ROWS ▸
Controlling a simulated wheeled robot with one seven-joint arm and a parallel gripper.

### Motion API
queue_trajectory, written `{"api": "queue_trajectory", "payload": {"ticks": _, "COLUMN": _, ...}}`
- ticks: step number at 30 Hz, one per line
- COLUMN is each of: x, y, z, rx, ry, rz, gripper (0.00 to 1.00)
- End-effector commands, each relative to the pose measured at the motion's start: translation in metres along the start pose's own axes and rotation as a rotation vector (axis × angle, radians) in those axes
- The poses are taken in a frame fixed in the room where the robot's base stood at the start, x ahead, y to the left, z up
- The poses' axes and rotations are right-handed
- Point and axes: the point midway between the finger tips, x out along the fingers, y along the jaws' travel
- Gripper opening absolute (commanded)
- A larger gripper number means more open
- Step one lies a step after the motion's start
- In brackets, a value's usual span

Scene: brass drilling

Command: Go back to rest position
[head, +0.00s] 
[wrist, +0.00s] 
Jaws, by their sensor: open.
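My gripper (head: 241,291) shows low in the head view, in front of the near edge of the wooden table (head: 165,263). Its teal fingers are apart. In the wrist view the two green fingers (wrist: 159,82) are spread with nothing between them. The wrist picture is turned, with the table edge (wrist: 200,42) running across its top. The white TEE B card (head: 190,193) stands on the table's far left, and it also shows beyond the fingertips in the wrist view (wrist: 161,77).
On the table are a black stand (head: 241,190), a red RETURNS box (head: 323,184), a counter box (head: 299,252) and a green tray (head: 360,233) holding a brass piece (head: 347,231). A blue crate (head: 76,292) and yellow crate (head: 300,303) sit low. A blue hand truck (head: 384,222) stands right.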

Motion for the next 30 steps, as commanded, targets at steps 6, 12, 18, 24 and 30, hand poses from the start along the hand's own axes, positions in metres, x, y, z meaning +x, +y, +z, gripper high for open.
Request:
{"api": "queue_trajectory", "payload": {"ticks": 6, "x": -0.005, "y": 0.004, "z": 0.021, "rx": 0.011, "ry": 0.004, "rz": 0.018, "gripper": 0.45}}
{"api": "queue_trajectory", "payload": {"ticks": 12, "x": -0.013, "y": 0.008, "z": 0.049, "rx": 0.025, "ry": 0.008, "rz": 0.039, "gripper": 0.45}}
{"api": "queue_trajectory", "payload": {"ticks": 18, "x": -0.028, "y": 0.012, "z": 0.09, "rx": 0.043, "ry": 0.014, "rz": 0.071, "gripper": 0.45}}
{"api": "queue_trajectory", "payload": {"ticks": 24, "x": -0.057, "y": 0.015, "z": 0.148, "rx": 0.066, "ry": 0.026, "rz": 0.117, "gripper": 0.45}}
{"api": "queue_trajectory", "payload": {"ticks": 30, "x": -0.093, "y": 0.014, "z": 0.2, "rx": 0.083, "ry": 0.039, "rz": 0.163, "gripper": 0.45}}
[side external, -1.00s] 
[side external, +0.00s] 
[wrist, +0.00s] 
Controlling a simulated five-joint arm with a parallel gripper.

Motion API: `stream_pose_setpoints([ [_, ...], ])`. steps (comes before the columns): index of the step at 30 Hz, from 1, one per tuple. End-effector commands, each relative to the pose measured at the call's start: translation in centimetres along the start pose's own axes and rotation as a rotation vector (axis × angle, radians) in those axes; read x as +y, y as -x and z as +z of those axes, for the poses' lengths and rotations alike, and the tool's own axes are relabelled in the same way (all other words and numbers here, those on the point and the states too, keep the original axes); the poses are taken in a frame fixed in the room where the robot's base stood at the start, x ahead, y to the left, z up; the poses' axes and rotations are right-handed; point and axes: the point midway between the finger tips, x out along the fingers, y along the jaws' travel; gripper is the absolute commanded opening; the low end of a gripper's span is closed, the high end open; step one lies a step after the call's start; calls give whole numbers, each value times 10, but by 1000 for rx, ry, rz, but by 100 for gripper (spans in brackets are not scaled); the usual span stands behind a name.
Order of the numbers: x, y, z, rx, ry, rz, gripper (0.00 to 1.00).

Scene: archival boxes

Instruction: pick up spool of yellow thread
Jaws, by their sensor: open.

GIVEN REQUEST ▸ Copy out each line in the listing that has the word "side".

FULL SOLUTION ▸
[side external, -1.00s] 
[side external, +0.00s] 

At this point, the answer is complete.